In 1889 he invented "The Wonderland Postage-Stamp Case," a little case with 12 separate pockets in which people could keep stamps of different denominations.

A really simple time-saver I recommend people do is to buy stamps ahead of time, and just keep them at home. First of all, this means you can go to the post office when it is quiet, and avoid all those lines. Also, it means you can be spontaneous, to write and send a letter when you think of it, before the moment passes. Yesterday we had some guests to our place at lunch. So last night after dinner, I quickly wrote thank-you cards to all of them and, because I had my stamps with me at home, the letters are ready to go into the post box this morning with no extra effort from me. 

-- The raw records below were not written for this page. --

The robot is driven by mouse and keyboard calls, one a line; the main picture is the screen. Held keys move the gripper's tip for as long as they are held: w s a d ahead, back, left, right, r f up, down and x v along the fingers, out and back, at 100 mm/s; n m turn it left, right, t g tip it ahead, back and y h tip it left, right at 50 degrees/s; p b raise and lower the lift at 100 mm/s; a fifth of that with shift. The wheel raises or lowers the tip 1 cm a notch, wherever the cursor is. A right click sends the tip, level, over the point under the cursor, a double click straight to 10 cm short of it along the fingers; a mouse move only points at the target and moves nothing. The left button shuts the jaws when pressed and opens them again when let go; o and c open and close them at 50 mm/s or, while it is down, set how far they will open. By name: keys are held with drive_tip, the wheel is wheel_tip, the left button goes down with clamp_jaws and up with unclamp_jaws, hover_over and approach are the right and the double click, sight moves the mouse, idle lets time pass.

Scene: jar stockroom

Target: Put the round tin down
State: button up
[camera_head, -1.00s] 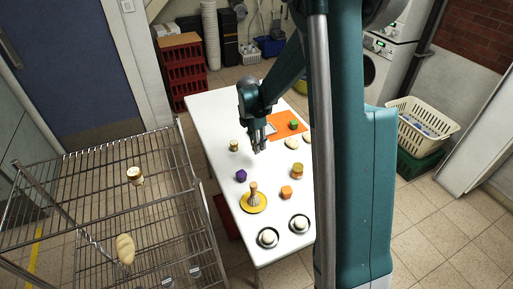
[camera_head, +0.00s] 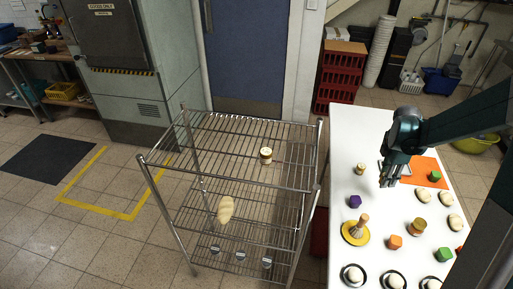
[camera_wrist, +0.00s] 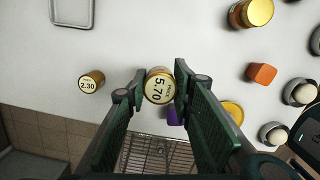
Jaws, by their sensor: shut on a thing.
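The round tin (camera_wrist: 159,87), with a pale top label reading 5.70, sits between the two fingers of my gripper (camera_wrist: 156,88) in the wrist view. My gripper is shut on it. In the head view my gripper (camera_head: 388,183) is above the white table (camera_head: 344,130), left of the orange mat (camera_head: 408,179); the tin cannot be made out there. A smaller tin labelled 2.30 (camera_wrist: 90,82) stands on the table to the left in the wrist view. I cannot tell how high the held tin is above the table.
A purple cube (camera_head: 355,201), a yellow plate (camera_head: 348,238) with an upright object, an orange cube (camera_head: 395,242) and a gold-lidded jar (camera_head: 419,226) stand nearer the front. A wire rack (camera_head: 215,165) holding a jar (camera_head: 265,155) stands left.

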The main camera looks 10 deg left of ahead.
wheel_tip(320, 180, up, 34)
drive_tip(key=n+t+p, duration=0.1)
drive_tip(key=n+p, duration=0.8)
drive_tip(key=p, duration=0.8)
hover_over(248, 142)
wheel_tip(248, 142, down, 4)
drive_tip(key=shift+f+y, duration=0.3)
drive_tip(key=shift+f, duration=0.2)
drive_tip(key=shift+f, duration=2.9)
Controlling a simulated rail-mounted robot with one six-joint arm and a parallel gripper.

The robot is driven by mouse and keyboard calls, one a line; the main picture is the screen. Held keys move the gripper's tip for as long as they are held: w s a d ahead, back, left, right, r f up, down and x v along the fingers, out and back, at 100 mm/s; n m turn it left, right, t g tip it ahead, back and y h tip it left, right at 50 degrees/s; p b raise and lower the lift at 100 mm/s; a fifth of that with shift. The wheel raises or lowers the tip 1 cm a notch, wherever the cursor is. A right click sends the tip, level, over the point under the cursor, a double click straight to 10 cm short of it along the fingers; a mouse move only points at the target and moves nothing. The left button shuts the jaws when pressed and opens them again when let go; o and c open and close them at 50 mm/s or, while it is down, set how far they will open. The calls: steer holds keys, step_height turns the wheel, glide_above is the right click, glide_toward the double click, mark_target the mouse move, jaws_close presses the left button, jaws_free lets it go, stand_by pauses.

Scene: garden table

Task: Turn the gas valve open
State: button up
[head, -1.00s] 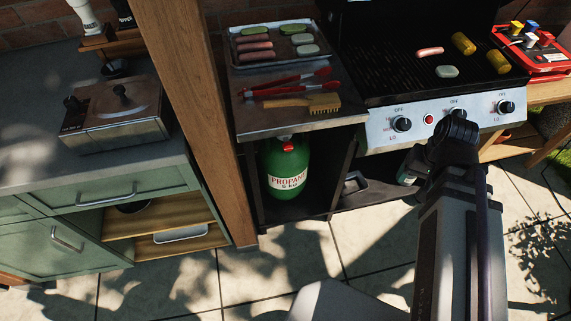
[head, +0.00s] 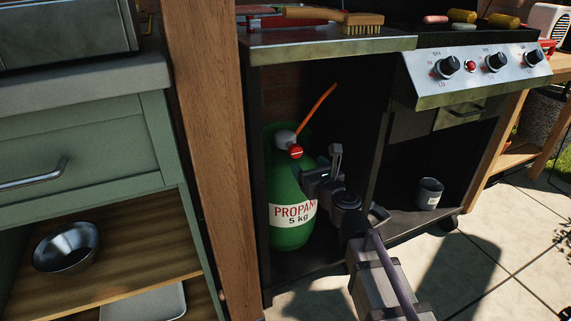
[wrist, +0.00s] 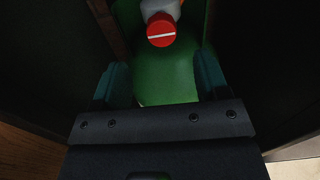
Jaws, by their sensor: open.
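The green propane bottle (head: 290,228) stands upright in the open cabinet under the grill's side shelf. Its red valve knob (head: 296,152) sits on a grey regulator (head: 284,139) at the top, with an orange hose leading up from it. In the wrist view the red knob (wrist: 161,30) faces me with a white line lying nearly level. My gripper (head: 319,172) is at the cabinet opening, right of the bottle and a little below the knob. In the wrist view its two fingers (wrist: 160,80) are apart with nothing between them, short of the knob.
A wooden post (head: 208,150) stands left of the cabinet, and a dark divider bounds it on the right. The metal side shelf (head: 300,42) is overhead. A grey can (head: 429,193) stands in the right compartment. Grill knobs (head: 447,66) sit above right.

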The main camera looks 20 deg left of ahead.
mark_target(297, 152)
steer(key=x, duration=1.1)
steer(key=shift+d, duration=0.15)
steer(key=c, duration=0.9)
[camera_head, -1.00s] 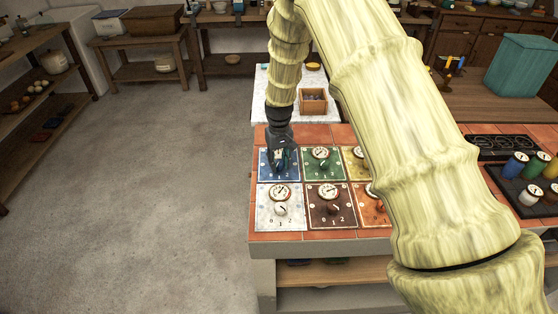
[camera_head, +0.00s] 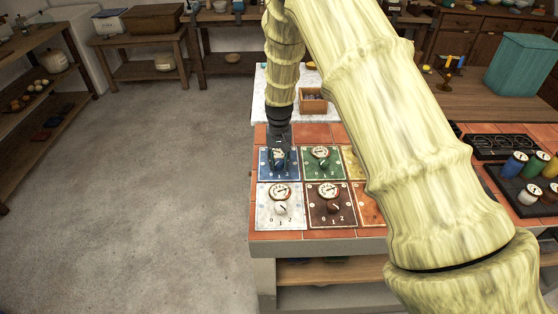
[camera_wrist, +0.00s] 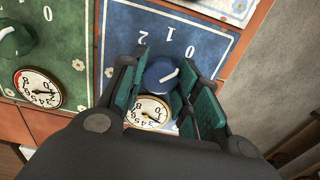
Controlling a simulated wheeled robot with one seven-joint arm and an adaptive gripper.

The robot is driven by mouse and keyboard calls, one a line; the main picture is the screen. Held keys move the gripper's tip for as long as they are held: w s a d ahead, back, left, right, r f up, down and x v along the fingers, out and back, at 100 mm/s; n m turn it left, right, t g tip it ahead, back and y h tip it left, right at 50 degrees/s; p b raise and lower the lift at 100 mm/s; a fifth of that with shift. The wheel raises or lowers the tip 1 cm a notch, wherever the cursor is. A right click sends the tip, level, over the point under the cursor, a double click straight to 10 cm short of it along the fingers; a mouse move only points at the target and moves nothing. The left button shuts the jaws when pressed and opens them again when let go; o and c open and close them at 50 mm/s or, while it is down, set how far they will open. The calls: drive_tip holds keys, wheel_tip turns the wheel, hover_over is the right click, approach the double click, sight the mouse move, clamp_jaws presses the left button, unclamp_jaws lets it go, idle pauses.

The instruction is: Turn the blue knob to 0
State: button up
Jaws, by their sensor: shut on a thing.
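The blue knob (camera_wrist: 158,76) sits on the blue panel (camera_wrist: 205,38), which is marked 0, 1 and 2 and shows upside down in the wrist view. The knob's white pointer line is aimed up and right there, roughly toward the 0. A round white gauge (camera_wrist: 148,112) lies just below the knob. My gripper (camera_wrist: 160,80) has its green-padded fingers on either side of the knob, shut on it. In the head view my gripper (camera_head: 278,157) is over the blue panel (camera_head: 264,170) and hides most of its knob.
A green panel (camera_head: 335,171) with its own knob and gauge is right of the blue one. A white panel (camera_head: 263,210) and a brown panel (camera_head: 343,217) lie in front. My arm hides part of the panels at right. Open floor (camera_head: 150,190) is at left.

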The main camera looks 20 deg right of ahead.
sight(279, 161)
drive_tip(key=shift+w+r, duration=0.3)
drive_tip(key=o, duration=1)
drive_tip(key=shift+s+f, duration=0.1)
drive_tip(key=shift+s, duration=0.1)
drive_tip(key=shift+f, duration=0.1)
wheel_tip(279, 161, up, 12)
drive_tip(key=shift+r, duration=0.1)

It seems Mr Carroll had the same idea. He said he invented the stamp case because he was "constantly wanting Stamps of other/ values, for foreign Letters, Parcel Post, &c.,/ and finding it very bothersome to get at the/ kind I wanted in a hurry."

The beautiful little outer-envelope comes with an engraving of Alice holding the Queen's crying baby (not found in the books) but, when you slide the case out, she is now holding the pig. The back of the envelope has an engraving of the Cheshire Cat but when you slide out the case, it begins to disappear. 

"If that doesn’t surprise you, why, I suppose you wouldn’t be surprised if your own Mother-in-law suddenly turned into a Gyroscope!" Carroll says. 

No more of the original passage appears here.